Playground notes
The playground exercise includes:
Modifying learning rates, training to test data set ratio, modifying batch size.
What I encountered:
The learning loss is reduced with different activation function (of which I’m not introduced yet).
With more features in, the less it is to adapt to newer data up to a point. Out of 4 examples, some requires a lot more feature than others to easily fit the example well. With the same complex model that do well to an example, given another it works poorly, not at all good.
Reducing the number of feature - less complex do indeed offers more accuracy in a lot of cases.
Some features work well, while other won’t.
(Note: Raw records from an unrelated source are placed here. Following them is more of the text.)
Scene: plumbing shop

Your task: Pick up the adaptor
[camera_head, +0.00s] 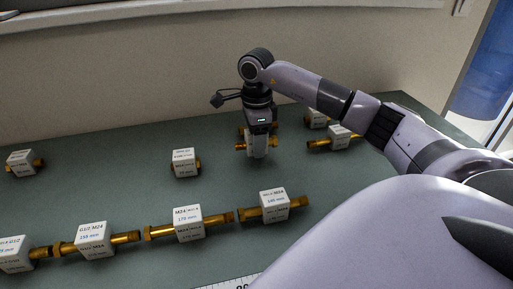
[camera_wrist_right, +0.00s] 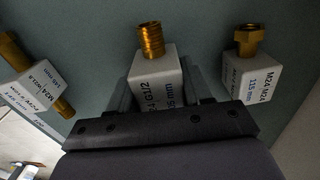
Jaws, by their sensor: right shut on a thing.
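My right gripper (camera_head: 257,148) reaches down at the back middle of the table. It is shut on an adaptor, a white labelled block with brass threaded ends; one brass end (camera_head: 240,147) sticks out left of the fingers. In the right wrist view the held adaptor (camera_wrist_right: 158,66) sits between the fingers, its gold thread pointing away, its label partly reading G1/2. The gripper hides much of it in the head view. I cannot tell whether it touches the table. My left gripper is not in view.
The green table (camera_head: 120,200) holds several similar adaptors. A front row includes M24 blocks (camera_head: 188,222) and (camera_head: 274,204). Single ones stand at the back left (camera_head: 21,162) and middle (camera_head: 184,163). Others (camera_head: 340,136) stand close right of the gripper. A wall closes off the back.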

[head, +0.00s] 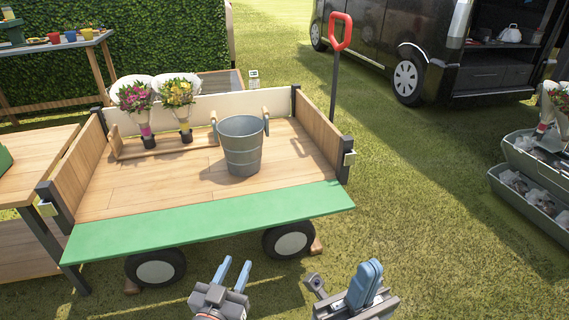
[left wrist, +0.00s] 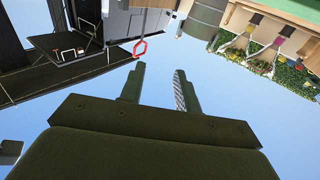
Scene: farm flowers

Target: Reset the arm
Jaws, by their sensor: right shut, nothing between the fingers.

The training data is actually a graph of all data that you have - and also test data, given on a graph of coordination. The task here is to allow the behaviors of the prediction and the model to learn pattern. For example, we have 6 features:
- \(x_{1}\)
- \(x_{2}\)
- \(x_{1}^{2}\)
- \(x_{2}^{2}\)
- \(\sin(x_{1})\)
- \(\sin(x_{2})\) What does this means? This means that the behavior of the prediction - or the allowance of the complexity behavior can be changed. In other words - mathematically, it represents the ability to bends the curve of prediction - either super complex or none at all.
A behavior of overfitting and redundant features is observed:
With two simple features, this works well.
Adding more to the picture, we can still see the change is negligible. But if we try to add \(x_{1}^{2}\):
As you can see - some features do not work well with the example - hence more complex it is, sometimes it is very bad for prediction.
One thing that I still do not understand is why given complex structure, but a single feature will make it practically… worse. That is, everything works fine even if it is complex, but a single feature will make the whole thing turns into chaos, as you can see from above.
Why this is the case? What is with the behavior?
What indicates complication? - Is \(\sin(x_{1})\) simpler than the behavior of \(x_{1}^{2}\)?